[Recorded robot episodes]
______

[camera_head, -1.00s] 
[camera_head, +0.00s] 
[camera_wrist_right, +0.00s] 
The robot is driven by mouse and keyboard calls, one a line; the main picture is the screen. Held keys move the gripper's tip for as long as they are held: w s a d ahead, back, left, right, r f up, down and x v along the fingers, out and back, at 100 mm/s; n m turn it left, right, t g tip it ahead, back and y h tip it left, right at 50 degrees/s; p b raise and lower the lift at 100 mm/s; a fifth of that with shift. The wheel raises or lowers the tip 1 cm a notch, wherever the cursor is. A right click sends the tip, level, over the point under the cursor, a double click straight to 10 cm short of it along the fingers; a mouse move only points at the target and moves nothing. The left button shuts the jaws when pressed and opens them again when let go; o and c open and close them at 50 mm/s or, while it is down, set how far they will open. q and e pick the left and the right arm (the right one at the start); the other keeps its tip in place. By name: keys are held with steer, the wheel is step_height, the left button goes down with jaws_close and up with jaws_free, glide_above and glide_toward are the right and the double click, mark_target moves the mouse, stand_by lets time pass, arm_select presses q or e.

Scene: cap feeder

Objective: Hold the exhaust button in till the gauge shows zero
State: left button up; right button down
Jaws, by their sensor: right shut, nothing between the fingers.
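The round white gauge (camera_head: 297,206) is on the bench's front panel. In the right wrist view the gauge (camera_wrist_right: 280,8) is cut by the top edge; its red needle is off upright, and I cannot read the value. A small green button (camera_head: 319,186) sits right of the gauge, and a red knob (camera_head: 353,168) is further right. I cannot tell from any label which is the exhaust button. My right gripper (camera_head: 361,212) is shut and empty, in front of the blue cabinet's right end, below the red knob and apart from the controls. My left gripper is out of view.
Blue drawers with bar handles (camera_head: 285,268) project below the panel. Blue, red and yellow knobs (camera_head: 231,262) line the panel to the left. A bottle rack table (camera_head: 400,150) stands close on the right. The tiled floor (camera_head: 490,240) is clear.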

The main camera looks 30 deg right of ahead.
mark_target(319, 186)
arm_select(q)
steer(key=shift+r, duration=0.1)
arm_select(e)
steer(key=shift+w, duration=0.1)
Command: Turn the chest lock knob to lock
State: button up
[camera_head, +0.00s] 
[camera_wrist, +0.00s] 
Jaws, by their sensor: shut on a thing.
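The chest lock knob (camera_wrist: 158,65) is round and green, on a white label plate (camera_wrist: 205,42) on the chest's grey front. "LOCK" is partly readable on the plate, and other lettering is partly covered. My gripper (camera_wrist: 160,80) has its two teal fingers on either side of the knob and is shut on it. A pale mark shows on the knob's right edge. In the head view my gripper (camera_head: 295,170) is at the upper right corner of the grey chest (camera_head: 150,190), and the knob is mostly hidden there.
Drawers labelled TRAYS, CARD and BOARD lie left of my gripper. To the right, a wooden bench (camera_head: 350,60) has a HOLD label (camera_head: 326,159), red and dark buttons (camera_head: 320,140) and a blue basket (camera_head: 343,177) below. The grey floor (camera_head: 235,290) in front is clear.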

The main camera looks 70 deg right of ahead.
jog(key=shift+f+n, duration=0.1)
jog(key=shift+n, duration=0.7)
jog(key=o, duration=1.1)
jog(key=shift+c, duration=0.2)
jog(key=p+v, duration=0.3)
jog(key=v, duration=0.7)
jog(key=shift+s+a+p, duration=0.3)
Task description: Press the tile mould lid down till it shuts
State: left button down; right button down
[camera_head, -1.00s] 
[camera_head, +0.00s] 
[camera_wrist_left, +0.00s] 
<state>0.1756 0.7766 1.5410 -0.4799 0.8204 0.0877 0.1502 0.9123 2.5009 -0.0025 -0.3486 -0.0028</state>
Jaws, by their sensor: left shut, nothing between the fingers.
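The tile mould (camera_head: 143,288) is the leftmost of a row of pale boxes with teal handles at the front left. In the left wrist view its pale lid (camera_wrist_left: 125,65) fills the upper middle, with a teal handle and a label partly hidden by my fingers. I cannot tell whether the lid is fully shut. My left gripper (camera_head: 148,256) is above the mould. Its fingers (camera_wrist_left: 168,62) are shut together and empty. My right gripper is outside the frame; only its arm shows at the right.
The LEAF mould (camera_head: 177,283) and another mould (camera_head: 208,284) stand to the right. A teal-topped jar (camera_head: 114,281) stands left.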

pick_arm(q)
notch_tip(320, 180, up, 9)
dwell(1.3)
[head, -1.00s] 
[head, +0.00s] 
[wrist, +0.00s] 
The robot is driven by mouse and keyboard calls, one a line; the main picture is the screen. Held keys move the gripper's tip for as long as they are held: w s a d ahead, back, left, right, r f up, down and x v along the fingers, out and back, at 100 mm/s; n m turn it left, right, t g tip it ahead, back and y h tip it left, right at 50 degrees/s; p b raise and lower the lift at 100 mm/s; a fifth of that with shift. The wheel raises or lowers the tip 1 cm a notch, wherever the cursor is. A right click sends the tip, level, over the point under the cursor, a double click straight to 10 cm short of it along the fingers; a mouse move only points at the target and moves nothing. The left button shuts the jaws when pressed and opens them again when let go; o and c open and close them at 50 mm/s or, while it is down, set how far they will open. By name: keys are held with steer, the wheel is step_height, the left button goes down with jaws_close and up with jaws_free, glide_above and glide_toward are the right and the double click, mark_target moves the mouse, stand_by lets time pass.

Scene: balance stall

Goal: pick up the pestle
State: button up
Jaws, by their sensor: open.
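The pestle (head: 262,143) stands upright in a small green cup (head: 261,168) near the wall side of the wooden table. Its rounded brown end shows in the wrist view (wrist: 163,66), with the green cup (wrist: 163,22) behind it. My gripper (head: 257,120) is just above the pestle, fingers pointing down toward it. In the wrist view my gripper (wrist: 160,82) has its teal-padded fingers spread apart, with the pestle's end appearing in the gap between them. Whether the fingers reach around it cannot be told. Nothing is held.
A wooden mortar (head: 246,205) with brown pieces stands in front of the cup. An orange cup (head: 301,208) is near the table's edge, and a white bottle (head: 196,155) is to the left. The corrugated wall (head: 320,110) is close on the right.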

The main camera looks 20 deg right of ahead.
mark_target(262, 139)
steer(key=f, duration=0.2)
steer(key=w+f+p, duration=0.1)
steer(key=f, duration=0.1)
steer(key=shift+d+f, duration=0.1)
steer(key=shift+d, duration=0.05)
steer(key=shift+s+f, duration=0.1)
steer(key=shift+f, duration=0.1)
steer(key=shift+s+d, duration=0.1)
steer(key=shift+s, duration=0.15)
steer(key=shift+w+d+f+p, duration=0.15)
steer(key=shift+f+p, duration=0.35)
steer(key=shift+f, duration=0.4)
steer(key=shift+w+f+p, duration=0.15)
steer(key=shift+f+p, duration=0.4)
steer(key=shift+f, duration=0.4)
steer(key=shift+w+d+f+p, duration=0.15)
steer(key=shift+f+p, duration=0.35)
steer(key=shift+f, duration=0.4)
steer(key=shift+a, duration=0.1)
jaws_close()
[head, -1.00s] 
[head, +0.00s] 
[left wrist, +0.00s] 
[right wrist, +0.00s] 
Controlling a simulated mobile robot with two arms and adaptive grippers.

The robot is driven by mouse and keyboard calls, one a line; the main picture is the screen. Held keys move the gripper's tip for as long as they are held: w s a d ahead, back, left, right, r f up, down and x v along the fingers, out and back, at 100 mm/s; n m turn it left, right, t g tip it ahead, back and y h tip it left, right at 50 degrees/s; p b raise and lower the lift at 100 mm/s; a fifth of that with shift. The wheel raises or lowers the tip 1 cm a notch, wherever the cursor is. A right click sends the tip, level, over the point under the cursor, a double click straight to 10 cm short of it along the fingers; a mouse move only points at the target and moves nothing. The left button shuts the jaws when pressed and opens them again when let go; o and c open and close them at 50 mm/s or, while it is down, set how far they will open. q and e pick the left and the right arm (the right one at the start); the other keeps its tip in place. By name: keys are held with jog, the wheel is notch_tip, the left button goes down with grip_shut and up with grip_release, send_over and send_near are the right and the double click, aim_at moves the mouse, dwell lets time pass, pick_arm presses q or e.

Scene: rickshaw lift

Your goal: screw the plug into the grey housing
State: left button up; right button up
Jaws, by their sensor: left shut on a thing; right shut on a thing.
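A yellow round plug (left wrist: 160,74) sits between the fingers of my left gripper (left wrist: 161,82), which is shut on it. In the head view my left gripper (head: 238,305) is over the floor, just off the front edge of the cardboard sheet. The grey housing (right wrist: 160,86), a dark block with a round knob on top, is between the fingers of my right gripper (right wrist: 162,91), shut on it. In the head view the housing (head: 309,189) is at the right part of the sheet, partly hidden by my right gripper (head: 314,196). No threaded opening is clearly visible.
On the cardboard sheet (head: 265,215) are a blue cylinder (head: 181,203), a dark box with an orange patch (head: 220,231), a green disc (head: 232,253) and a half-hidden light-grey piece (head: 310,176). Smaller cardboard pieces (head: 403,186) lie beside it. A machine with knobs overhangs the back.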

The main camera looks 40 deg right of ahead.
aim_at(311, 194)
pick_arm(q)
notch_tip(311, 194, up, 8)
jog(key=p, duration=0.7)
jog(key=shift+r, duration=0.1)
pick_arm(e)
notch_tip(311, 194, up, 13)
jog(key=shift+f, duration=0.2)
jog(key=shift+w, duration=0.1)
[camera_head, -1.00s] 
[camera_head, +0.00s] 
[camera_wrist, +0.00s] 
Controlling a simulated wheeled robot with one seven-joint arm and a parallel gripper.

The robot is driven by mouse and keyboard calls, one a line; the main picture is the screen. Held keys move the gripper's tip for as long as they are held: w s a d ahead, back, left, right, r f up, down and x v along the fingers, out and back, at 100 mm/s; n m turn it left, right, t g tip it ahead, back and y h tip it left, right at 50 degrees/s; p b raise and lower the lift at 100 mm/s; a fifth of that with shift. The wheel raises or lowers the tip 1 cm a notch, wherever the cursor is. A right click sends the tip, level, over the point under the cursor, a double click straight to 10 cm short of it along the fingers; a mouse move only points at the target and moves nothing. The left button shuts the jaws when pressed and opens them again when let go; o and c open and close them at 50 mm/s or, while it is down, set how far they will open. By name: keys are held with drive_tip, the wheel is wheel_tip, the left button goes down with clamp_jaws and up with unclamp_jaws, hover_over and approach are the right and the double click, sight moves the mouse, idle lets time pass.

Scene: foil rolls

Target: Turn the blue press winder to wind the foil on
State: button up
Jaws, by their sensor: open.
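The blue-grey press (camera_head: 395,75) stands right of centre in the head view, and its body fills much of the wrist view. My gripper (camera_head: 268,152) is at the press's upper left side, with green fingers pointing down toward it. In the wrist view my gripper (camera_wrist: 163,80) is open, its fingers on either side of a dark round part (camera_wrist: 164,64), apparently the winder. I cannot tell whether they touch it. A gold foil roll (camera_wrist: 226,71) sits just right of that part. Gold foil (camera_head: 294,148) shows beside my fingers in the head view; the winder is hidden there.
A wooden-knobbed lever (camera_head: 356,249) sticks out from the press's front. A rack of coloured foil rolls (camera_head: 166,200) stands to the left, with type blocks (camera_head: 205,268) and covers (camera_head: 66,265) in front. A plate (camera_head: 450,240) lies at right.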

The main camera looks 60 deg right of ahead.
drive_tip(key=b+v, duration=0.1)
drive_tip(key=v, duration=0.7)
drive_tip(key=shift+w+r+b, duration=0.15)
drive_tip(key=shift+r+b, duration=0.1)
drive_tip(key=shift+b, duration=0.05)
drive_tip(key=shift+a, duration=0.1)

______

▶ _Problem description_
In the material above, locate the line containing "Jaws, by their sensor: shut on a thing." and the line containing "[wrist, +0.00s]". Transcribe exactly those two lines and every line between them, and nothing more.

▶ _Reply to the task_
Jaws, by their sensor: shut on a thing.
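The chest lock knob (camera_wrist: 158,65) is round and green, on a white label plate (camera_wrist: 205,42) on the chest's grey front. "LOCK" is partly readable on the plate, and other lettering is partly covered. My gripper (camera_wrist: 160,80) has its two teal fingers on either side of the knob and is shut on it. A pale mark shows on the knob's right edge. In the head view my gripper (camera_head: 295,170) is at the upper right corner of the grey chest (camera_head: 150,190), and the knob is mostly hidden there.
Drawers labelled TRAYS, CARD and BOARD lie left of my gripper. To the right, a wooden bench (camera_head: 350,60) has a HOLD label (camera_head: 326,159), red and dark buttons (camera_head: 320,140) and a blue basket (camera_head: 343,177) below. The grey floor (camera_head: 235,290) in front is clear.

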The main camera looks 70 deg right of ahead.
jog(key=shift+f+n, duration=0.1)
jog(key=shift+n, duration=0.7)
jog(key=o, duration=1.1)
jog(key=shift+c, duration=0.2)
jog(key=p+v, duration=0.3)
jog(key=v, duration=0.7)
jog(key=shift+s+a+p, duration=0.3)
Task description: Press the tile mould lid down till it shuts
State: left button down; right button down
[camera_head, -1.00s] 
[camera_head, +0.00s] 
[camera_wrist_left, +0.00s] 
<state>0.1756 0.7766 1.5410 -0.4799 0.8204 0.0877 0.1502 0.9123 2.5009 -0.0025 -0.3486 -0.0028</state>
Jaws, by their sensor: left shut, nothing between the fingers.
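The tile mould (camera_head: 143,288) is the leftmost of a row of pale boxes with teal handles at the front left. In the left wrist view its pale lid (camera_wrist_left: 125,65) fills the upper middle, with a teal handle and a label partly hidden by my fingers. I cannot tell whether the lid is fully shut. My left gripper (camera_head: 148,256) is above the mould. Its fingers (camera_wrist_left: 168,62) are shut together and empty. My right gripper is outside the frame; only its arm shows at the right.
The LEAF mould (camera_head: 177,283) and another mould (camera_head: 208,284) stand to the right. A teal-topped jar (camera_head: 114,281) stands left.

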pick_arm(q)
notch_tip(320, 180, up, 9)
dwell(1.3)
[head, -1.00s] 
[head, +0.00s] 
[wrist, +0.00s] 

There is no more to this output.